Por todas estas razões, é importante ver o problema da paternidade como parte do vasto problema cultural do declínio do casamento como um relacionamento entre homem e mulher. O acordo tradicional entre homem e mulher foi quebrado, e ainda não foi celebrado um novo contrato. É impossível prever como será o novo acordo ou se existirá um. Contudo, é possível especular acerca dos pontos em agenda que podem levar as mulheres à mesa das negociações. Primeiro, uma cláusula crucial: deverá ser reconhecida a mudança do estatuto social e económico da mulher. Bem ou mal, muitas mulheres receiam que o movimento em favor da paternidade represente um esforço no sentido de reinstalar o anterior status quo, para rejeitar os ganhos que as mulheres fizeram nos últimos 30 anos e regressar à ideologia doméstica de "esferas separadas" que colocou os homens no lugar de trabalho e as mulheres em casa. Qualquer esforço para repensar o casamento deve aceitar o facto de que as mulheres continuarão a trabalhar fora de casa.

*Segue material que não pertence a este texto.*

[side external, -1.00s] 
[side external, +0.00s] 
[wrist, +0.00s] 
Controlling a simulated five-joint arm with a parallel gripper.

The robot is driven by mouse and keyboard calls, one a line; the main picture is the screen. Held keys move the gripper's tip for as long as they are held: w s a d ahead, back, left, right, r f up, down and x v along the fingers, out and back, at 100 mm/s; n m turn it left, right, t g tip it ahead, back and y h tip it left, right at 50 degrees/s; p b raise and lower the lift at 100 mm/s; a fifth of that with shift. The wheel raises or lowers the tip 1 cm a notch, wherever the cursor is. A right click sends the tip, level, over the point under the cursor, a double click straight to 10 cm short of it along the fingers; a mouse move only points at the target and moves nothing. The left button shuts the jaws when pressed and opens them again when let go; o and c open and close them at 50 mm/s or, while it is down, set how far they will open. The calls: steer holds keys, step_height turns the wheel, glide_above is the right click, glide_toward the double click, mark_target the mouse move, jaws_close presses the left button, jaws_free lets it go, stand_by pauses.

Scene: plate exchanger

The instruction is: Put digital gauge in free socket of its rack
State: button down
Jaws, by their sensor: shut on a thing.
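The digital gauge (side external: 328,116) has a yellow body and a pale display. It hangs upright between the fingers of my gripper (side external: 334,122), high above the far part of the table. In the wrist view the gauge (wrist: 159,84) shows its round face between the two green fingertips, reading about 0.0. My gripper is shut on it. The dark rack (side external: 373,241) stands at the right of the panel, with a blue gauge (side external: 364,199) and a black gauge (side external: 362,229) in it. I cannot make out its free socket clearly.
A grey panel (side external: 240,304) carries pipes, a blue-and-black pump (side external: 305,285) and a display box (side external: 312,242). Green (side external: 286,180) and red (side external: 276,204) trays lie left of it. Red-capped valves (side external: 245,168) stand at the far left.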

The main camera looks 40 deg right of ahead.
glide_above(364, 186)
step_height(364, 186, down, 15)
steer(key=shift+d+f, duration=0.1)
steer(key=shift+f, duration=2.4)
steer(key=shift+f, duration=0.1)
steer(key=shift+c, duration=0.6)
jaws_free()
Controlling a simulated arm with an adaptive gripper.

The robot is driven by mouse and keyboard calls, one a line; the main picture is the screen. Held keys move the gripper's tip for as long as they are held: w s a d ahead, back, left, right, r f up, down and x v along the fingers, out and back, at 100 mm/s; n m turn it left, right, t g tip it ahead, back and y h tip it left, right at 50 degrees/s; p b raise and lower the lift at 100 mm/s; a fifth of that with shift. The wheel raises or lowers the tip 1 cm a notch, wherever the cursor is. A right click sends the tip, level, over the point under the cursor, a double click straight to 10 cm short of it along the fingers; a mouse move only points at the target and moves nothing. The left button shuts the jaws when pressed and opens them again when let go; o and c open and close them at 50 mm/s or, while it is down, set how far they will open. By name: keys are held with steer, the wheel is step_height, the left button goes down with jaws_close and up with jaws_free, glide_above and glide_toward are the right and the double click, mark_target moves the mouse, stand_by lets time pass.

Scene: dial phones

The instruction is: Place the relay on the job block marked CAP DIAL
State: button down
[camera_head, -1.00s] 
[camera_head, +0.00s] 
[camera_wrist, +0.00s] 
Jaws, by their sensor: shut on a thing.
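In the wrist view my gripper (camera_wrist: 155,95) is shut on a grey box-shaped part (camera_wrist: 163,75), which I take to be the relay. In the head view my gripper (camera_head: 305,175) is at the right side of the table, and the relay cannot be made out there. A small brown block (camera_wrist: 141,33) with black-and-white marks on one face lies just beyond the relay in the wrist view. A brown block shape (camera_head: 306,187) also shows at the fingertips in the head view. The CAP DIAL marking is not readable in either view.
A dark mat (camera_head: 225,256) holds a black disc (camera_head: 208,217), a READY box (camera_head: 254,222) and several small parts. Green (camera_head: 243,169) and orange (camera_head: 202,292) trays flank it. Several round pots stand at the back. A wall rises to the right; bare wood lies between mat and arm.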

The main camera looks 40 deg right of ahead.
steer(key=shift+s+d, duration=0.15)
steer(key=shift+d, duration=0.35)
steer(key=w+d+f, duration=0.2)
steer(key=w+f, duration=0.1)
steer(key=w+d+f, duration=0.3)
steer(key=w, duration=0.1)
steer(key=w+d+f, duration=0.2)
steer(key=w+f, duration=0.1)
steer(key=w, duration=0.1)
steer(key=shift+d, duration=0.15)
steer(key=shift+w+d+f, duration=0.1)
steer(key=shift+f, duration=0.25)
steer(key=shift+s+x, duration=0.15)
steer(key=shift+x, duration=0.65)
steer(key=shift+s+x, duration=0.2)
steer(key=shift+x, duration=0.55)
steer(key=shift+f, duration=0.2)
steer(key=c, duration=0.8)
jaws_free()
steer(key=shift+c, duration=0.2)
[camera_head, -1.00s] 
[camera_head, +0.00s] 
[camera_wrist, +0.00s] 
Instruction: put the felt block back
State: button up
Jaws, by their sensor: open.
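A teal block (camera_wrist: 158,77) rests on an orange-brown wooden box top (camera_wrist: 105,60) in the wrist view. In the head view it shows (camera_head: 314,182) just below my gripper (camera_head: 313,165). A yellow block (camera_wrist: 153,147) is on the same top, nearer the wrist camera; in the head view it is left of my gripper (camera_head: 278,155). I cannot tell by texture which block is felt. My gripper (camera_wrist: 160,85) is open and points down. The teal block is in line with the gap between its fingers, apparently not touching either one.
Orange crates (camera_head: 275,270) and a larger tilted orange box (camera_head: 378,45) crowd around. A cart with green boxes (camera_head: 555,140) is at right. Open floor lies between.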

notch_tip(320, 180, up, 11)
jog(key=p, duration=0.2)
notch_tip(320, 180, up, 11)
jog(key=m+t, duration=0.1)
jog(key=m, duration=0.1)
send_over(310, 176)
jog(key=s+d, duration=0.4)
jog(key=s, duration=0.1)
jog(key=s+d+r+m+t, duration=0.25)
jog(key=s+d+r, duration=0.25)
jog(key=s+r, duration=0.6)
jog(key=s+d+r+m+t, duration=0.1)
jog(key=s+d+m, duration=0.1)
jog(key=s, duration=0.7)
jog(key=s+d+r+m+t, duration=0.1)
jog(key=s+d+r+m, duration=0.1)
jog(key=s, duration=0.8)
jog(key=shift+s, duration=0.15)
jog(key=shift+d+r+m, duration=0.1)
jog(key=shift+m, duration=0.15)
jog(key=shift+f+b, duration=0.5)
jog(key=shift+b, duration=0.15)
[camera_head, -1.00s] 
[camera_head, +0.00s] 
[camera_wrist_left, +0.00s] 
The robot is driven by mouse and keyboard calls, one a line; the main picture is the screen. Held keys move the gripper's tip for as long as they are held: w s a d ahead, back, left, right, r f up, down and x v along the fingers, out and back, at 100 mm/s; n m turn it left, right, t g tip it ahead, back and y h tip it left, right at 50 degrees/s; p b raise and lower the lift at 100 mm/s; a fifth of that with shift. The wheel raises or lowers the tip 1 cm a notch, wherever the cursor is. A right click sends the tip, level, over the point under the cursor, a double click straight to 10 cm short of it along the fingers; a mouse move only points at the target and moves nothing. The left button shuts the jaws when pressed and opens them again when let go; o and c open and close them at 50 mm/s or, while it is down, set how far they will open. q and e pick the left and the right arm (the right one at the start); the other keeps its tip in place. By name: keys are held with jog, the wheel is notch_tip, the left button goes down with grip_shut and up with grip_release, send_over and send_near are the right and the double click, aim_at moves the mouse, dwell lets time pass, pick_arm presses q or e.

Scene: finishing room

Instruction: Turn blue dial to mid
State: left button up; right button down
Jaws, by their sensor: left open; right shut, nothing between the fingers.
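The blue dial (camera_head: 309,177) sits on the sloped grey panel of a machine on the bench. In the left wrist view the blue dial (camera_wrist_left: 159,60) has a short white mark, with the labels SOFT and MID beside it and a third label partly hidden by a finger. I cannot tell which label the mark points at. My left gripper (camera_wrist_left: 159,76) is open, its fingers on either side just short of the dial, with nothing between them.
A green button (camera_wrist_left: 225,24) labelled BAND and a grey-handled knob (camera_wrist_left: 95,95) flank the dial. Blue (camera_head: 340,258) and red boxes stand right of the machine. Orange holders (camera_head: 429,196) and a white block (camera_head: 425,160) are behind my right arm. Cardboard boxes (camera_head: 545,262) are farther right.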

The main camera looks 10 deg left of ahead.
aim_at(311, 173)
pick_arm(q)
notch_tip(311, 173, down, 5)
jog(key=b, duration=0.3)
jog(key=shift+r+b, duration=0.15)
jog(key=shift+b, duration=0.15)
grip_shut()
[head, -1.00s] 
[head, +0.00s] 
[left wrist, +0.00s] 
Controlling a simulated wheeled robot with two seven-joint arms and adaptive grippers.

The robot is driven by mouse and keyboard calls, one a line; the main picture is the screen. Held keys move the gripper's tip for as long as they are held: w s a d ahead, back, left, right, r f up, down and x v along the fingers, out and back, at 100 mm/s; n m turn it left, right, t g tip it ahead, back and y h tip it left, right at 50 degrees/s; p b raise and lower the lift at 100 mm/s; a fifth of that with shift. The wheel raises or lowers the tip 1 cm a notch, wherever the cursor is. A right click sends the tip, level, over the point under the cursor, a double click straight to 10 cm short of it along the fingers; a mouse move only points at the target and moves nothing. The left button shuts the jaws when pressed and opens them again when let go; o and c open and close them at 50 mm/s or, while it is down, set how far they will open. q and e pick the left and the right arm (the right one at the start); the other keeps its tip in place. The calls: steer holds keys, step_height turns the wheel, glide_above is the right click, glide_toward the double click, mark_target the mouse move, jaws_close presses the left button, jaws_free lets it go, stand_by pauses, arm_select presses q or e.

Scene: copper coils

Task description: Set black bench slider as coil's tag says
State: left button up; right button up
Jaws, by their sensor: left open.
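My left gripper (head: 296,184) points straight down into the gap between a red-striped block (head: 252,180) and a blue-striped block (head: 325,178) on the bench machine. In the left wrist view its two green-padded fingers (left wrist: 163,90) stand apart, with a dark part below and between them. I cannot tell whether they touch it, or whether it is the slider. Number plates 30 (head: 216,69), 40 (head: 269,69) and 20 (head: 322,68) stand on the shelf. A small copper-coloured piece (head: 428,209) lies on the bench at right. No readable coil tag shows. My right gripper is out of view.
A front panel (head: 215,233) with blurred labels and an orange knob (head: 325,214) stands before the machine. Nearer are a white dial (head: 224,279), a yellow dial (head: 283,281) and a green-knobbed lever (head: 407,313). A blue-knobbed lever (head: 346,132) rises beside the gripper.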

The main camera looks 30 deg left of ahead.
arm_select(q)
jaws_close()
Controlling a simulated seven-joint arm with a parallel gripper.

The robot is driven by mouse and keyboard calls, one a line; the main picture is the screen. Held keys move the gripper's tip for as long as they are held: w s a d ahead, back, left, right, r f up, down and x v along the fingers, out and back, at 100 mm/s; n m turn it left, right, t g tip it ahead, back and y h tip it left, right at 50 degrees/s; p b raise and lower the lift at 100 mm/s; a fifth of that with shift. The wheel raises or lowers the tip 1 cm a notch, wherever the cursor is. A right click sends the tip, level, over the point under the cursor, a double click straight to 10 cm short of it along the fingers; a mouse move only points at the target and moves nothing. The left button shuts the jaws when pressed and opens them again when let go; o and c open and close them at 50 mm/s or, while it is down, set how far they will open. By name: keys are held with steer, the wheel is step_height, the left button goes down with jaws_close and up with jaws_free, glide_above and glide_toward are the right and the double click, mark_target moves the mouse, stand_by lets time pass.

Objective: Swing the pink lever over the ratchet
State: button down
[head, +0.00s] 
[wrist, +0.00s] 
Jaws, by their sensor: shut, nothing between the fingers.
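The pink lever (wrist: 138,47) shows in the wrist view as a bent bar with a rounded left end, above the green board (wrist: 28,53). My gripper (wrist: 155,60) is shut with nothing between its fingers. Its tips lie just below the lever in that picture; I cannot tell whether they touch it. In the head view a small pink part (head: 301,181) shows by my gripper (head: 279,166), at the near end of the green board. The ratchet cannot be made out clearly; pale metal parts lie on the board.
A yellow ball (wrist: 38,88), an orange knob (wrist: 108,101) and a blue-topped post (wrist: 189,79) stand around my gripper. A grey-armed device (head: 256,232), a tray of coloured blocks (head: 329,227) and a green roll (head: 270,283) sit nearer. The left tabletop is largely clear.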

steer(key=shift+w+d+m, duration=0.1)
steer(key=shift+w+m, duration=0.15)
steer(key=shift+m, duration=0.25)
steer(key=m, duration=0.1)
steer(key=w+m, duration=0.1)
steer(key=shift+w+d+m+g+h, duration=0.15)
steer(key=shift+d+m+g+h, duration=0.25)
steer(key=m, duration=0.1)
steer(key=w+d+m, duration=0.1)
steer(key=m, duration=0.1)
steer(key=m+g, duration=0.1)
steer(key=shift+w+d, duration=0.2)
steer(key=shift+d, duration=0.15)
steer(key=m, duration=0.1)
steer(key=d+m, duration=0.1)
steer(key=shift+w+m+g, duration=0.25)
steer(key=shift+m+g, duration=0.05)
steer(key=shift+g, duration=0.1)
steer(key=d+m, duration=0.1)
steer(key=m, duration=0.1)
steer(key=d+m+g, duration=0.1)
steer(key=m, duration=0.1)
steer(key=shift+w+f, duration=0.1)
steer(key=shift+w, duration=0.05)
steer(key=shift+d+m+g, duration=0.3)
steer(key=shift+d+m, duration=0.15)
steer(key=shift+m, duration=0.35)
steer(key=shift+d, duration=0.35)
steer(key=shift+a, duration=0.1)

Portanto, deverá ser acertado um novo acordo sobre a divisão do trabalho pago e do trabalho familiar. Isto não significa necessariamente uma divisão 50/50 do trabalho em cada simples dia, mas significa que os homens deverão fazer um esforço determinado e consciente para executarem mais que um terço das tarefas domésticas. A forma como cada casal vai chegar a um acordo justo irá, certamente, variar, mas o objectivo é estabelecer um entendimento e um compromisso mútuos que conduzam a uma divisão equitativa das tarefas.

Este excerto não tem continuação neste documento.